We suggest that the resilience of the Sørfonna ice cap is due to the increase in precipitation predicted in the near future, which initially compensates for the increase in temperature. Using climate scenario 2, the ice cap is modelled to be even larger in 2070 compared to the same year using climate scenario 1 (Figure 8). When the ice cap shrinks below its ELA, melting rapidly increases because the accumulation area decreases. When the glacier is still present, drainage catchments will keep draining towards both the north and the south. However, in model scenario 2, the ice cap is completely melted by 2170 (Figure 8D), and the drainage is likely to flow southward. It is possible that the ice cap will become dynamically inactive towards the end. Already in 2120, in climate scenario 2, the ice cap might be too thin (20–100 m; Figure 8C) to be considered an active glacier. In this case, the remaining ice could still act as a water divide.

Although the coverage of the ice-penetrating radar dataset is good for the central parts of the glacier, the outlet glaciers are not as well covered. One example is the outlet glacier Bondhusbreen, where Statkraft AS gathers meltwater directly beneath the glacier at 900 masl. (Figure 1). Our subglacial topography map suggests a ridge underneath Bondhusbreen that acts like a water divide and a boundary for two future lakes. The ice thickness dataset from 1964 to 2004 (Brekke and Nord, 2008), as well as the lake sediment data from Lake Bondhusvatnet (Simonsen 1999), also indicate that there is a bedrock threshold in the upper part of Bondhusbreen. However, to be certain about the elevation of the threshold, more data are needed, with a minimum of one profile oriented perpendicularly over the ridge. The height of this ridge is important, as it determines whether the drainage of the large future lake (no. 1 in Figure 7) just south of the ridge will flow north or south, a distinction of major interest to the hydropower company. If there is ice covering the ridge, the ice flow will be oriented towards the north, allowing Statkraft to continue to intake water directly from Bondhusbreen. When the ice cap retreats beyond the threshold, according to our subglacial topography map of Sørfonna, the drainage will flow to the south. Future adaptation strategies might therefore include more tunnels–if the national park allows their construction. For Sunnhordaland Kraftlag AS, which generates hydropower in the southern sector of the glacier, the water supply seems to be less affected, especially because the valley beneath Svelgjabreen drains a huge area of Sørfonna (Figure 1). However, based on the interpreted threshold north of Møsevassbreen, it is likely that the meltwater drainage will stop in this catchment when the glacier retreats beyond the threshold (Figure 10).

For the tourist industry the area around Folgefonna will change as the glacier slowly retreats. Most of the outlet glaciers will disappear within the next century, and only the highest-lying parts of ice will survive.

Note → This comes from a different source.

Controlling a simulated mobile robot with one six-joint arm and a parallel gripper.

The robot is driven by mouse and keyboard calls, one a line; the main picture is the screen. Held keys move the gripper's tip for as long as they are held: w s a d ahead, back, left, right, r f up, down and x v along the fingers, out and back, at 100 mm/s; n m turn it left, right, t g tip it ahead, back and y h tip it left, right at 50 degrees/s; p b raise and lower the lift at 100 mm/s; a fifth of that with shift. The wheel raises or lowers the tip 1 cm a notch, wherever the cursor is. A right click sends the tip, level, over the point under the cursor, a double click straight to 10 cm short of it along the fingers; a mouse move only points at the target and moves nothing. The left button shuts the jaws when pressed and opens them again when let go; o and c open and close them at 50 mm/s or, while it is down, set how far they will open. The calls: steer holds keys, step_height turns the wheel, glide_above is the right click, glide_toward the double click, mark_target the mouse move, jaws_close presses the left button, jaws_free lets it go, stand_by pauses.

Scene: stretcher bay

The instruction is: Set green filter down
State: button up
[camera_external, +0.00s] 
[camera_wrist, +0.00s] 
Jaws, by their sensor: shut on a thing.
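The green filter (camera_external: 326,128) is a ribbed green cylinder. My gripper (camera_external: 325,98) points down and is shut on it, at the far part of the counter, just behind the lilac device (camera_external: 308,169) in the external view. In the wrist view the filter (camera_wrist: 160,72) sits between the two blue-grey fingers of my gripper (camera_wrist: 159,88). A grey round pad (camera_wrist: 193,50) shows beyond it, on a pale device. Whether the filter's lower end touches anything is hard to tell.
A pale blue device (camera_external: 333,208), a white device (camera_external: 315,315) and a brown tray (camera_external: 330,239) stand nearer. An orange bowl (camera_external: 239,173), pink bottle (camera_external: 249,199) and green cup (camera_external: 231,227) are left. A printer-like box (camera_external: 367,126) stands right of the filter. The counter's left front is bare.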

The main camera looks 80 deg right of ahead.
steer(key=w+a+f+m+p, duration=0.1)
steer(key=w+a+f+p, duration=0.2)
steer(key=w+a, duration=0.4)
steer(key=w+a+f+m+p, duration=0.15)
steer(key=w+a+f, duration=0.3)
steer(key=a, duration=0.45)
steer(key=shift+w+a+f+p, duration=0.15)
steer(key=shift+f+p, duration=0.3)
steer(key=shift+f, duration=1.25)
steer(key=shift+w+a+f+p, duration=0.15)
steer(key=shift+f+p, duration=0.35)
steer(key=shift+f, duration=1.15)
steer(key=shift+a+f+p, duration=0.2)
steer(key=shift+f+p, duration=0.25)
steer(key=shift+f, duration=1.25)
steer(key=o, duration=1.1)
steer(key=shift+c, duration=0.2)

Based on the above discussion of thresholds under the ice, it is likely that Øvre Buerbreen, Nedre Buerbreen, Bondhusbreen, and Møsevassbreen will be the first outlet glaciers to disappear, along with the northern part of the ice cap. Buerbreen and Bondhusbreen are popular tourist attractions, particularly important to the local economy (e.g., food, accommodations, and guide services).

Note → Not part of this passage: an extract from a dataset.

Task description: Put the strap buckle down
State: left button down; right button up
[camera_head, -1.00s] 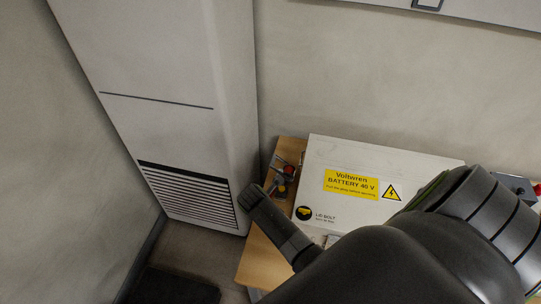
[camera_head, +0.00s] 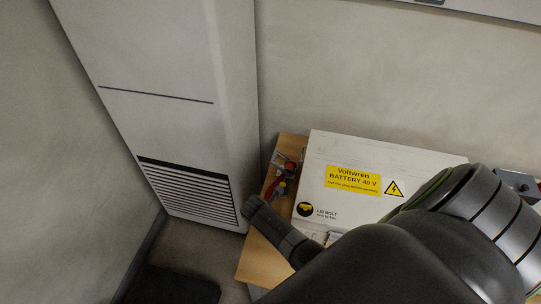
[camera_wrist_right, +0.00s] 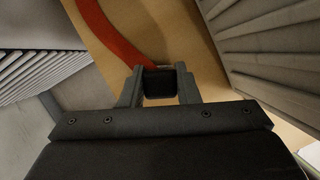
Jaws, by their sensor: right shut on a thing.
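In the right wrist view, my right gripper (camera_wrist_right: 159,88) is shut on a small black strap buckle (camera_wrist_right: 160,82). A red strap (camera_wrist_right: 118,38) runs from the buckle up to the left over the wooden table top (camera_wrist_right: 180,22). In the head view, a bit of red strap (camera_head: 277,186) shows on the table beside the white battery case (camera_head: 345,155). My dark right arm crosses the lower right there, and its gripper fingers and the buckle cannot be made out. My left gripper is not in view.
A tall grey cabinet with a louvred vent (camera_head: 190,192) stands left of the table. The battery case takes up much of the table, with a narrow bare wooden strip (camera_head: 258,262) on its left. A small grey box (camera_head: 516,182) sits at the far right.

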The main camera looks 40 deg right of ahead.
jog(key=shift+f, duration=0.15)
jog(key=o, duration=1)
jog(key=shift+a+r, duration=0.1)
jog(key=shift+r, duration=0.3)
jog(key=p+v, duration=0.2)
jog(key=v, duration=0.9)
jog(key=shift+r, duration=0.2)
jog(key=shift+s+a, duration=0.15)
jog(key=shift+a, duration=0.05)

When Folgefonna retreats, it will expose the area around the glacier to new geohazard threats, such as floods and rock falls. The unstable period of landscape readjustment from glacial to nonglacial conditions is known as the paraglacial period and may last from decades to millennia (Ballantyne, 2002). Even in a small, rapidly responding cirque glacier system, Bakke et al. (2009) showed that the sedimentary input into proglacial Lake Kråkenes was still detectable after 90 years. In larger systems such as Folgefonna, the paraglacial period is deemed to last for millennia, with an exponential shift from hazardous GLOFs and unstable slopes to more subtle changes in glacially conditioned sediment availability (Ballantyne, 2002).

Action needs to be taken to monitor geohazards in areas with rapidly changing glaciers. Known areas with ice-dammed lakes near Sørfonna are mapped by NVE and shown in Figure 11. In the future, when a warmer climate leads to a rapid retreat of the outlet glaciers at Sørfonna, GLOFs will represent a potential danger to infrastructure and society, and the potential locations of GLOFs will shift with the glacier as it retreats. The glacial extent in 2070, shown in Figure 11, would not allow for GLOFs at Buerbreen, as the glacier is beyond the threshold. Just west of Bondhusbreen, however, where historical observations confirm that GLOFs occurred previously (Figure 11), the retreat of the ice cap will form small glacier-dammed lakes in both scenarios 1 and 2, which may cause potential hazards for the heavily touristed areas down-valley in Bondhusdalen. The retreat of Møsevassbreen (Figure 11) might also cause GLOFs when the glacier retreats up the mountain and crosses two new lakes, potentially creating unstable glacier damming. The retreat of Svelgjabreen may create GLOFs in three ways: glacier damming by the main or lateral valley due to asynchronous retreat, ice fall from calving fronts in some of the new lakes, and ice damming of lateral valleys caused by avalanches from steep slopes in the main local valley. The model experiment conducted in this study does not allow for detailed analyses of every outlet glacier, but based on our subglacial topography map, some areas need more attention and, possibly, regular monitoring in the future. See Figure 10 for the subglacial terrain of Sørfonna together with Sørfonna’s current glacial extent (2013) and the outlet glaciers discussed in this section.